The Life Of Jesus Christ In Its Historical Connexion

By Augustus Neander

Section 195. Christ a Spring of Living Water, and the Light of the World. (John, vii., 38, seq.)--The Validity of His Testimony of Himself. (John, viii., 13, seq.)--He foretels the subsequent Relations of the Jews to Him. (John, viii., 21.)

It was the last chief feast of the last year of Christ's labours upon earth; and he could not let it pass without, at its conclusion, giving a special message to the multitudes who were soon to be scattered through the country, and many of whom would never see him more. Under various figures he represented himself to them as the source of true riches and unfailing contentment, and thus stimulated their longing for him.

Thus did he cry out to the congregation in the Temple (probably alluding to the ceremony in which the priests, in great pomp, brought water from the spring of Siloa to the altar), " Here is the true spring of living water; if any man thirst, let him come unto me and drink. Whosoever believeth on me, his inward life shall become a well-spring, whence shall flow streams of living water." [534] And in another figure (viii., 12) he declared that he was to be in the spiritual world what the sun is in the material. "I am the light of the world; he that followeth me shall not walk in darkness, but shall have the light which beams forth from life and leads to life." [535]

The Pharisees objected (viii., 13) that Christ s testimony was worthless, because it was given of himself. Christ, in reply, admitted that self-witness is not generally valid, but declared that in his case it was, because he testified of himself with the confidence and clearness of a consciousness founded in Divinity. "Though I bear witness of myself, my testimony is true for I know whence I came and whither I go" (a higher self-consciousness, transcending, in its confidence, all doubt and self-deception; the eternal Light beaming through the human consciousness). Judging merely by outward appearance, and incapable of apprehending the Divine in him, they were deceived (v.15). But his testimony and judgment were true, because not given by himself as a man of himself, but by him with the Father (v.19). Thus there were two witnesses: his own subjective testimony, infallible because of his communion with the Father; and the objective testimony of the Father himself, given in his manifestation and ministry as a whole.

But these carnal-minded men, unsusceptible for this spiritual revelation of the Father in the manifestation and works of his son, still asked, "Where is this witness? let us hear the Father's voice, and behold his appearance." He showed them, in turn, that the knowledge of Him and of the Father were interdependent; that they could not know him as he was, because they knew not the Father; and that they could not know the Father, because they knew not the Son in whom he revealed himself.

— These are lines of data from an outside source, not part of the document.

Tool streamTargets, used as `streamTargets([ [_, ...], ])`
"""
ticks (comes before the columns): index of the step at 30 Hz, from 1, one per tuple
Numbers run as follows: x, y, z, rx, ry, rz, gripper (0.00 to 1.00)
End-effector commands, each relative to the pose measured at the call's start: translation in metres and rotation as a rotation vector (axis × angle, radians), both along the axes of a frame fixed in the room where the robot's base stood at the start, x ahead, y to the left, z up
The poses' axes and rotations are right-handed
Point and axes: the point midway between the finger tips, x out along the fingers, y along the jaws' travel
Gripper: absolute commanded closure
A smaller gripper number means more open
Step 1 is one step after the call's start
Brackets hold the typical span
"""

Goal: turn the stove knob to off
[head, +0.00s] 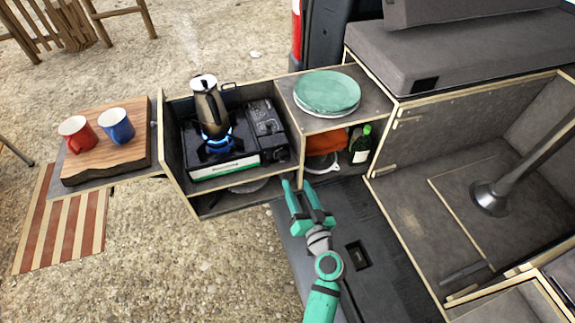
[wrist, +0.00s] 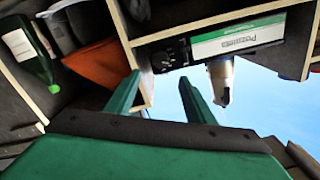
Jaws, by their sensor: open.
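A black camping stove (head: 265,130) stands in the open left compartment of the van box, with a green-and-white label on its front. Blue flame (head: 232,138) burns under a steel and dark coffee pot (head: 211,108). In the wrist view the stove is upside down, and a dark round knob (wrist: 161,60) shows on its front beside the label (wrist: 238,38). My green gripper (head: 296,187) is open and empty, below and in front of the stove's right end. Its fingers (wrist: 158,98) are apart from the knob.
A wooden divider (head: 301,150) stands just right of the stove. Green plates (head: 327,92) sit on top of the right compartment; an orange cloth (head: 325,142) and a green bottle (head: 361,144) are inside it. Red and blue mugs (head: 117,124) stand on a board at left.

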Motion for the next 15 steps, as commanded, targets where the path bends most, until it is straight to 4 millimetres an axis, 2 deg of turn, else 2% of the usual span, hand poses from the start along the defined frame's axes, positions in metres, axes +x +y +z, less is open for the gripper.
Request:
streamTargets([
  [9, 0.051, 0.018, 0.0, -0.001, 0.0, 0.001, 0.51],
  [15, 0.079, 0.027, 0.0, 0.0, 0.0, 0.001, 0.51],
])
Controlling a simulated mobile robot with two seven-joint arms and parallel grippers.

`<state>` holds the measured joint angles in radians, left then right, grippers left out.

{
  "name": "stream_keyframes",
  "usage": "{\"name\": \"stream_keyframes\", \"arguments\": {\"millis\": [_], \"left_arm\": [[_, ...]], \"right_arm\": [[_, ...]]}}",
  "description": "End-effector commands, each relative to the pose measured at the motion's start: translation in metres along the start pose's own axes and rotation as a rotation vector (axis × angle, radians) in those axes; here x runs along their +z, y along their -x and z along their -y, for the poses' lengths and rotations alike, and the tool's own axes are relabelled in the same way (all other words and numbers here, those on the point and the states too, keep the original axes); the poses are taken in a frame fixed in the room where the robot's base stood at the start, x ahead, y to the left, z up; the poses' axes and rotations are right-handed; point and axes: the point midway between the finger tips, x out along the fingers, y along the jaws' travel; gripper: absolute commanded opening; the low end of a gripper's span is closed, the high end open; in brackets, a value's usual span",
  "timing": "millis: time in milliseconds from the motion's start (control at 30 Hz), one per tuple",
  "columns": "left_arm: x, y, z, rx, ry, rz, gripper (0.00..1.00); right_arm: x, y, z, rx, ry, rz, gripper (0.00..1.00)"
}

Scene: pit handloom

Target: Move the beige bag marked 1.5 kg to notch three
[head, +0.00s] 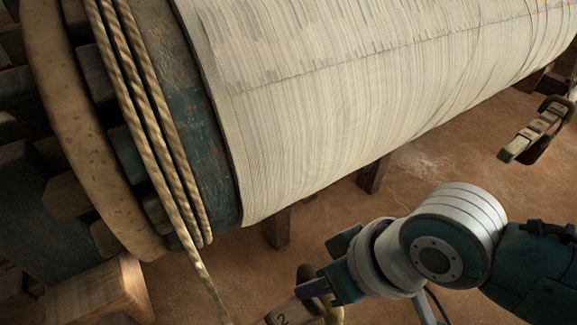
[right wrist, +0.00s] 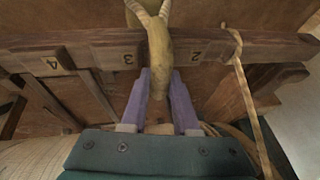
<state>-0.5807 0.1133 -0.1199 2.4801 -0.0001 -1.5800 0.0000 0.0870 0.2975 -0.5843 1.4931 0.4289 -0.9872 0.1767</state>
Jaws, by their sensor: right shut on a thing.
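My right gripper (head: 316,288) is low in the head view, beside a wooden bar (head: 284,316) marked 2. In the right wrist view its purple fingers (right wrist: 160,85) are shut on a tan-yellow strap or loop (right wrist: 158,45), which I take to be part of the beige bag. The loop crosses the notched bar (right wrist: 80,57) between the marks 3 (right wrist: 129,58) and 2 (right wrist: 195,56), close to 3. I cannot tell whether it rests in a notch. The bag's body and its weight mark are hidden. My left gripper is not in view.
The warp beam (head: 330,90) fills the upper head view, with rope (head: 150,110) wound on its drum. A rope (right wrist: 243,90) hangs by the bar right of 2. Mark 4 (right wrist: 52,63) is at the left. Another bar with a ring (head: 535,135) is at the right.

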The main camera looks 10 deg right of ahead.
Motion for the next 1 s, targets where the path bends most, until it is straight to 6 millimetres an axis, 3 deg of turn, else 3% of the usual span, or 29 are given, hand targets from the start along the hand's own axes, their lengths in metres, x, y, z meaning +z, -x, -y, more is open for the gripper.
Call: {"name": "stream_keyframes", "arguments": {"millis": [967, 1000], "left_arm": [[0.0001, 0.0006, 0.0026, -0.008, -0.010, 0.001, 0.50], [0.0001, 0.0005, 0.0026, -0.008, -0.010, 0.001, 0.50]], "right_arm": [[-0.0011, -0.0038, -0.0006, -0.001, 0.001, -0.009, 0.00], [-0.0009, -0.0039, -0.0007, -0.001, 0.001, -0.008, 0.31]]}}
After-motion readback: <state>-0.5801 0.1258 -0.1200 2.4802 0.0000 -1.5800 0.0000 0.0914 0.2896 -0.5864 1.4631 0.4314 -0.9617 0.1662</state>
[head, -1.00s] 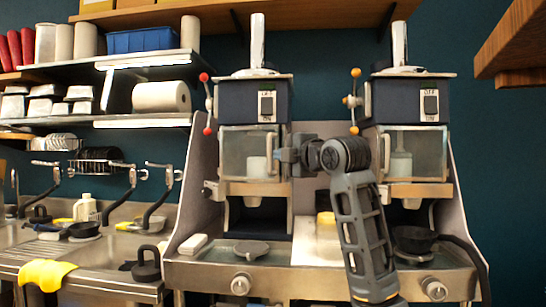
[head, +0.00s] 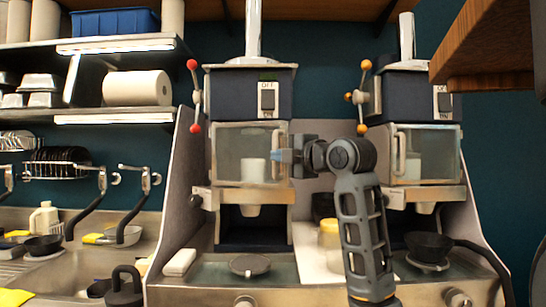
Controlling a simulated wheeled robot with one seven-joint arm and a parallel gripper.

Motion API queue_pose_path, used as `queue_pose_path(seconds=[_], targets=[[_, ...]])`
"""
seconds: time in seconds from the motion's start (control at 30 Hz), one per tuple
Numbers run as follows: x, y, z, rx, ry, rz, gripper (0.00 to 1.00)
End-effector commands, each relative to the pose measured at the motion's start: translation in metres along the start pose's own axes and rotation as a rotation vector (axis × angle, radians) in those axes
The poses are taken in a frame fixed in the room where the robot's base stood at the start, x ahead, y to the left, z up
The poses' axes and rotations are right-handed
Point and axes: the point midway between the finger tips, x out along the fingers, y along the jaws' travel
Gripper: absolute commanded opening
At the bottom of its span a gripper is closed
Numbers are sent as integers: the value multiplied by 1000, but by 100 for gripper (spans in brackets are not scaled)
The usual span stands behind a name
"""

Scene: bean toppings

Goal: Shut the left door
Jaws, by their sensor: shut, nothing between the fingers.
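The left machine's glass door (head: 228,147) is a clear panel in a metal frame, with a white cup (head: 253,170) behind it. The door looks flush or nearly flush with the front; a small gap cannot be ruled out. My gripper is shut and empty, pointing left at the door's right edge by the handle. It looks in contact or very close; I cannot tell which.
The right machine's glass door (head: 432,150) has its handle on the left, just right of my arm. A yellow-lidded jar (head: 329,240) stands between the machines. A wooden shelf (head: 490,45) juts in at upper right. A sink and racks lie left.

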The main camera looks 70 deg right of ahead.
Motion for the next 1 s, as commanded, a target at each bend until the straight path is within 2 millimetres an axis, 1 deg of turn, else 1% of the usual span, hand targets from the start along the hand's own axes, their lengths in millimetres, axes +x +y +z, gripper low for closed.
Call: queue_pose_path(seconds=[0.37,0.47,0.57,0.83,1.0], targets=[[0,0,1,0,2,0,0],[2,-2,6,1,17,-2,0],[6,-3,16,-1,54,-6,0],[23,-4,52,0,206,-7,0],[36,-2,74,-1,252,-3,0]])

Again, with reference to the continued persecutions of the Sanhedrim, Christ repeated the saying, "I go, and you will seek me;" adding, also, the reason why they should seek in vain (v.21), "Because ye will not believe in the Redeemer, but die in your sins, and there fore be excluded from heaven;" because (as he himself explained it, v.23) there was an impassable gulf between those that belong to this world and Him who did not. But the prophetic words in v.28 were not spoken with reference to these, but to others: "When ye have lifted up the Son of Man, then shall ye know that I am lie, and that I do nothing of myself; but as my Father hath taught me, I speak these things." This was spoken of such as then mistook the Son of Man in his human appearance (who might have fallen into the pardonable sin of blasphemy against the Son of Man, Matt., xii., 32), but who, still possessing a dormant susceptibility kept down by prejudice, would be led to believe, by the invisible workings of his Divine Spirit, when they should see that work which was believed to be suppressed by his death, spreading abroad with irresistible power.